REQUIRED WORK.
Retype the data that follows line by line, exactly, and leave its pictures out.

***** RAW DATA

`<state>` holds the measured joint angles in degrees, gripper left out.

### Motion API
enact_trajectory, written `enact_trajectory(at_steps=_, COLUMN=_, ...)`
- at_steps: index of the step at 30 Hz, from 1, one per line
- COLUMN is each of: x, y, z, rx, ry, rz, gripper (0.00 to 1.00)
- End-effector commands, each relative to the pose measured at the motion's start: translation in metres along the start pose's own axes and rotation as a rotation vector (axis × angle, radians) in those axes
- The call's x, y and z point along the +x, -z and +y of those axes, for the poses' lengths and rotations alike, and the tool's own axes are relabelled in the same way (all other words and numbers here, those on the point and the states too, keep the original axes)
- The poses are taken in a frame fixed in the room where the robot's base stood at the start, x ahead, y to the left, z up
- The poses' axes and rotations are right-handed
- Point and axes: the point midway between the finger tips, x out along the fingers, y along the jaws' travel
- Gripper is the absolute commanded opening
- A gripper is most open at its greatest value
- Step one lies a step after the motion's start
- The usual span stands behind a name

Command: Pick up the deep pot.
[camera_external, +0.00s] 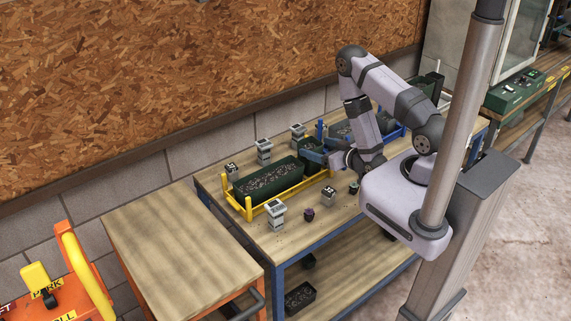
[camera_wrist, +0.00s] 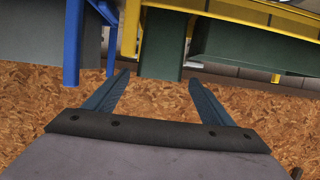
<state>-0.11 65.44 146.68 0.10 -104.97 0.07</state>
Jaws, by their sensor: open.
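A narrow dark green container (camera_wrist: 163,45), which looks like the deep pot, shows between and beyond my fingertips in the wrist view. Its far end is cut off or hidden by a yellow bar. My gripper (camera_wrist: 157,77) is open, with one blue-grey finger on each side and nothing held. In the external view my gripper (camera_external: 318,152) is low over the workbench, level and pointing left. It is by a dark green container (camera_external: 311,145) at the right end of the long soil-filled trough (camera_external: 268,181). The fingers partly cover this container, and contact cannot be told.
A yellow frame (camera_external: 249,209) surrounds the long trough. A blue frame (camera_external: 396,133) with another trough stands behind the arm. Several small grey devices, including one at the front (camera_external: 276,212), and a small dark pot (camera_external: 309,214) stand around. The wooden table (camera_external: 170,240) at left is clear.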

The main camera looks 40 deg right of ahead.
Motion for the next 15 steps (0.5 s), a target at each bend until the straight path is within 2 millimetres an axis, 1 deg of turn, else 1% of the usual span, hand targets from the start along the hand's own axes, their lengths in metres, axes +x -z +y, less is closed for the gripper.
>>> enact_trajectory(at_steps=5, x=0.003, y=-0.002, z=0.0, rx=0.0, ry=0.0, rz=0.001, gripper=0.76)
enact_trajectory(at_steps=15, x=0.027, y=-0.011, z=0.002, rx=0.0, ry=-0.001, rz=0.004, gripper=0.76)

**********

WRITTEN REPLY.
`<state>` holds the measured joint angles in degrees, gripper left out.

### Motion API
enact_trajectory, written `enact_trajectory(at_steps=_, COLUMN=_, ...)`
- at_steps: index of the step at 30 Hz, from 1, one per line
- COLUMN is each of: x, y, z, rx, ry, rz, gripper (0.00 to 1.00)
- End-effector commands, each relative to the pose measured at the motion's start: translation in metres along the start pose's own axes and rotation as a rotation vector (axis × angle, radians) in those axes
- The call's x, y and z point along the +x, -z and +y of those axes, for the poses' lengths and rotations alike, and the tool's own axes are relabelled in the same way (all other words and numbers here, those on the point and the states too, keep the original axes)
- The poses are taken in a frame fixed in the room where the robot's base stood at the start, x ahead, y to the left, z up
- The poses' axes and rotations are right-handed
- Point and axes: the point midway between the finger tips, x out along the fingers, y along the jaws' travel
- Gripper is the absolute commanded opening
- A gripper is most open at its greatest value
- Step one lies a step after the motion's start
- The usual span stands behind a name

Command: Pick up the deep pot.
[camera_external, +0.00s] 
[camera_wrist, +0.00s] 
<state>-0.11 65.44 146.68 0.10 -104.97 0.07</state>
Jaws, by their sensor: open.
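A narrow dark green container (camera_wrist: 163,45), which looks like the deep pot, shows between and beyond my fingertips in the wrist view. Its far end is cut off or hidden by a yellow bar. My gripper (camera_wrist: 157,77) is open, with one blue-grey finger on each side and nothing held. In the external view my gripper (camera_external: 318,152) is low over the workbench, level and pointing left. It is by a dark green container (camera_external: 311,145) at the right end of the long soil-filled trough (camera_external: 268,181). The fingers partly cover this container, and contact cannot be told.
A yellow frame (camera_external: 249,209) surrounds the long trough. A blue frame (camera_external: 396,133) with another trough stands behind the arm. Several small grey devices, including one at the front (camera_external: 276,212), and a small dark pot (camera_external: 309,214) stand around. The wooden table (camera_external: 170,240) at left is clear.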

The main camera looks 40 deg right of ahead.
Motion for the next 15 steps (0.5 s), a target at each bend until the straight path is within 2 millimetres an axis, 1 deg of turn, else 1% of the usual span, hand targets from the start along the hand's own axes, their lengths in metres, axes +x -z +y, less is closed for the gripper.
>>> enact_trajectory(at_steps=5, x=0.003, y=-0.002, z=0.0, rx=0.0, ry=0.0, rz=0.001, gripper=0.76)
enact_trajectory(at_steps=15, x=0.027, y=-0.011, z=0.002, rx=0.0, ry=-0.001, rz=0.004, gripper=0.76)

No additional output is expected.